HSBC's Supply Chain Finance Solutions

The unique selling points and distinctive features of HSBC’s Supply Chain Finance proposition (be it conventional or Amanah) makes it easy for suppliers to join. With a few simple steps and minimum documentation, suppliers may quickly start receiving early payments for their approved invoices.

HSBC’s extensive global network provides the programme with more local HSBC staff to engage with suppliers in the local language, culturally aligned, in person with the prospect to provide translated material.

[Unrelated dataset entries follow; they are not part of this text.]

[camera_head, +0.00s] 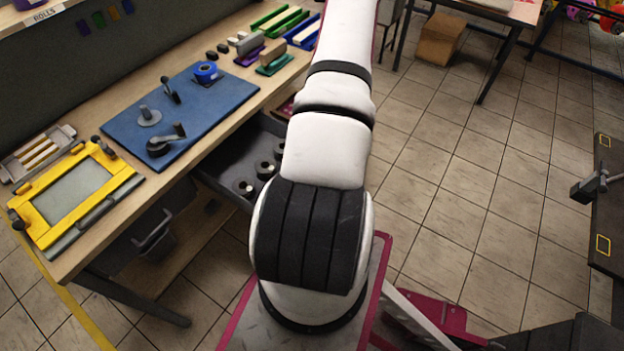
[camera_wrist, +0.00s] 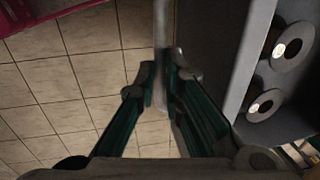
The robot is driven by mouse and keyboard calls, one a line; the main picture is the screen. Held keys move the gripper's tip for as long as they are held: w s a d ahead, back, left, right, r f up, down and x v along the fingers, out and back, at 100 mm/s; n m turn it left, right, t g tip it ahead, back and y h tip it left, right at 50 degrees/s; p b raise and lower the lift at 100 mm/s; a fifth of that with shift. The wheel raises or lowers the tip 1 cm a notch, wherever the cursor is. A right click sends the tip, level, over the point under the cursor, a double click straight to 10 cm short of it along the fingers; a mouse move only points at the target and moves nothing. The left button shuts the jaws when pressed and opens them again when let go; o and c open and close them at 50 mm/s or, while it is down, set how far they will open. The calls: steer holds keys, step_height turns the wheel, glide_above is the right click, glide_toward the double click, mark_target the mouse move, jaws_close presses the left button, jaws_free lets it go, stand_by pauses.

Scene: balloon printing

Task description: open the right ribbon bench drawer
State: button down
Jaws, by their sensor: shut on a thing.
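The right ribbon bench drawer (camera_head: 222,170) is a dark grey drawer pulled out from under the wooden bench. A grey handle bar (camera_wrist: 161,25) stands out from this front. My gripper (camera_wrist: 162,85) has its two green-sided fingers closed on the bar, one on each side. In the head view, my arm hides the gripper, the handle and the drawer's right part.
The bench top (camera_head: 210,135) bears a blue mat (camera_head: 205,105) with tools and a yellow frame (camera_head: 35,215). A left drawer with a handle (camera_head: 153,232) sits below. Tiled floor (camera_head: 480,180) is clear to the right, up to a dark table (camera_head: 606,215).

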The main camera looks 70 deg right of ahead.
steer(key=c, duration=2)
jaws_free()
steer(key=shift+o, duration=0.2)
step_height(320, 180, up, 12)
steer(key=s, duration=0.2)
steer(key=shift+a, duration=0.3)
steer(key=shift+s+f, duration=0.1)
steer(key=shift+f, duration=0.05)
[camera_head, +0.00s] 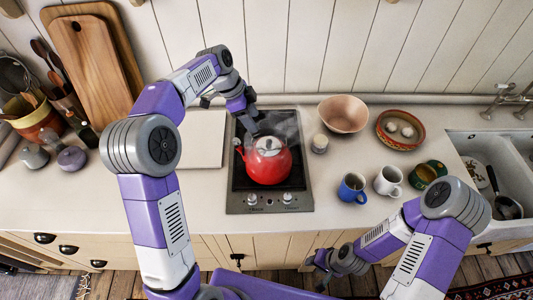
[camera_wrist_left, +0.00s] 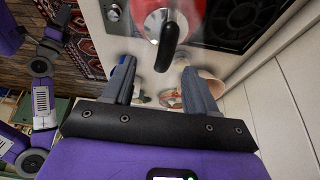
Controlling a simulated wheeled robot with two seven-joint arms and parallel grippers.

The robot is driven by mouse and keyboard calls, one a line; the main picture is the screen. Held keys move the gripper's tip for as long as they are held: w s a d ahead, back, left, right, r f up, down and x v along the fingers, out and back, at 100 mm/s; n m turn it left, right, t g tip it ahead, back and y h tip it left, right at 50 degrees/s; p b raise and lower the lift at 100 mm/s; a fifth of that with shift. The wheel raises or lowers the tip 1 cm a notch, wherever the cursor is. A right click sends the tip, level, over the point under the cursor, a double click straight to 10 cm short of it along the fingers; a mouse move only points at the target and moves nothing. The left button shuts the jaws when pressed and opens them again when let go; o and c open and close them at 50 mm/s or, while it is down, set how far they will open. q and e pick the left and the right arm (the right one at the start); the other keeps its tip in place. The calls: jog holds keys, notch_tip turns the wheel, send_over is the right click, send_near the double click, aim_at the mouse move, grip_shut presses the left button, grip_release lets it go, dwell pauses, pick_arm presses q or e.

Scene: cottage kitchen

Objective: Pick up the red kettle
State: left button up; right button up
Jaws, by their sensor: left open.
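The red kettle (camera_head: 267,162) stands upright on the black stove top (camera_head: 242,183), its spout pointing left. In the left wrist view the kettle (camera_wrist_left: 185,12) is cut off by the top edge, and its dark handle (camera_wrist_left: 166,47) juts towards my fingers. My left gripper (camera_head: 248,118) reaches over from behind the kettle, close to its back side. In the wrist view my left gripper (camera_wrist_left: 160,72) is open and empty, with the handle just beyond and between the fingertips; contact cannot be told. My right gripper (camera_head: 322,262) hangs in front of the counter, away from the kettle; its jaws are unclear.
Right of the stove are a small jar (camera_head: 319,144), a pink bowl (camera_head: 343,114), a patterned bowl (camera_head: 401,130), a blue mug (camera_head: 352,188) and a white mug (camera_head: 388,181). A white board (camera_head: 201,140) lies left of the stove. The counter's front left is clear.

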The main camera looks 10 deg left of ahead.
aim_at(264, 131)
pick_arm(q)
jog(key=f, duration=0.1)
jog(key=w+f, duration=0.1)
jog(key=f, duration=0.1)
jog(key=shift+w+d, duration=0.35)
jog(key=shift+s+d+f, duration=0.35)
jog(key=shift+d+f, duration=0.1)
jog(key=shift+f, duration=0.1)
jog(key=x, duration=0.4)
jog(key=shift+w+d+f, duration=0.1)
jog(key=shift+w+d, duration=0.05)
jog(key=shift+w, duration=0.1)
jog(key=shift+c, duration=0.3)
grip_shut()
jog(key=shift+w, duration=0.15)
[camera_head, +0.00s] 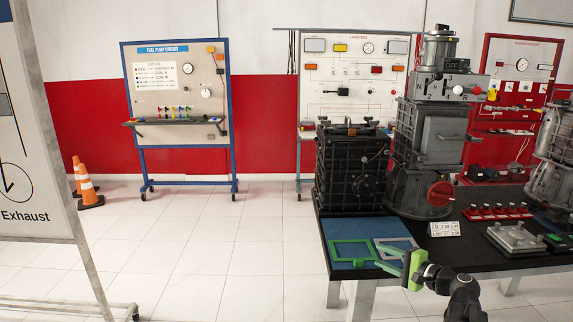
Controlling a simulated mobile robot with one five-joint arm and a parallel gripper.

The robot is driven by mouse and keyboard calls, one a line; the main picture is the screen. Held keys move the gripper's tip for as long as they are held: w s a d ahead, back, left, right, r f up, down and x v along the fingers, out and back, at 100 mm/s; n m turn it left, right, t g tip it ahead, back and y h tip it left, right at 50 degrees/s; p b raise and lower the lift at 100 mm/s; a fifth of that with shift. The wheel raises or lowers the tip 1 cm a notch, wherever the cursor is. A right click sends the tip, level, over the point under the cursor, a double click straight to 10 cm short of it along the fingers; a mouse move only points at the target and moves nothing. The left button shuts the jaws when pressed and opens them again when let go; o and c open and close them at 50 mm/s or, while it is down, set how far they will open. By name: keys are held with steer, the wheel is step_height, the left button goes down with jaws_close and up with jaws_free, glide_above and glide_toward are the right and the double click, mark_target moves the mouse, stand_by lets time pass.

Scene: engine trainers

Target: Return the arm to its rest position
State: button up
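My gripper (379,256), with green fingers and a dark wrist, is at the lower right, over the near edge of the dark workbench (470,262). Its two fingers point left, apart, toward the blue mat (342,265). Nothing shows held between them. A green square frame (352,242) lies on the mat beside the fingertips. A grey frame (410,243) lies behind the gripper. I cannot tell the height of the fingers above the mat. My arm (462,297) runs out of the picture at the bottom right.
A black engine block (351,170) and a tall grey unit with a red knob (428,150) stand behind the mat. A metal plate fixture (514,238) sits right of the gripper. An Exhaust board (22,120) stands at left. The middle floor (215,240) is clear.

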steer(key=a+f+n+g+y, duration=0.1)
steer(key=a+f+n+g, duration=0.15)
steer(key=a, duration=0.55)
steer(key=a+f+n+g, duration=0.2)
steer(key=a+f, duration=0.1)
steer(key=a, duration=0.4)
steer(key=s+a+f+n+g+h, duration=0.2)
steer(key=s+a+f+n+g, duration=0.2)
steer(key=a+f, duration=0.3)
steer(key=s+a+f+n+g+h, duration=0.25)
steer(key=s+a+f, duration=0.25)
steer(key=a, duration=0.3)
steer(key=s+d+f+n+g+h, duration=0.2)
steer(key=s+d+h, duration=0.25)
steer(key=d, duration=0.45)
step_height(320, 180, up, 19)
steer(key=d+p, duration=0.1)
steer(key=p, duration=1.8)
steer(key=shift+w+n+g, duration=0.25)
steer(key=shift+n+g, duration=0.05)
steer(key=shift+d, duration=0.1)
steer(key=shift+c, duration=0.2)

Our structuring expertise and dedicated programme managers are committed to ensuring the success of the programme during its lifetime.

HSBC’s Supply Chain Finance platform enables cost savings by streamlining procure-to-pay and order-to-cash processes for both buyers and suppliers - unifying suppliers’ payments under a single model, develops straight through process characteristics from a treasury perspective and allowing auto-debit payments at maturity, hence reducing the payment-processing costs for buyers. Buyers may take advantage of HSBC’s SCF Dynamic Discounting feature, providing buyers with the opportunity to use their excess cash to self-fund early payments to suppliers.

More importantly, HSBC is well positioned to help customers meet their sustainable objectives via its Sustainable SCF, a proposition which integrates Environmental, Social and Governance (ESG) considerations into the programme by linking supplier early payment charge to suppliers’ sustainability credentials.


Through its extensive network in Malaysia and beyond, HSBC provides convenient access to international markets as well as local expertise that is tailored to each customer’s unique requirements. From helping companies manage payments more effectively to reducing risk through better data visibility into orders placed and invoices paid throughout the entire process— HSBC is committed to providing reliable solutions that will enable Malaysian businesses to remain competitive in today's global economy.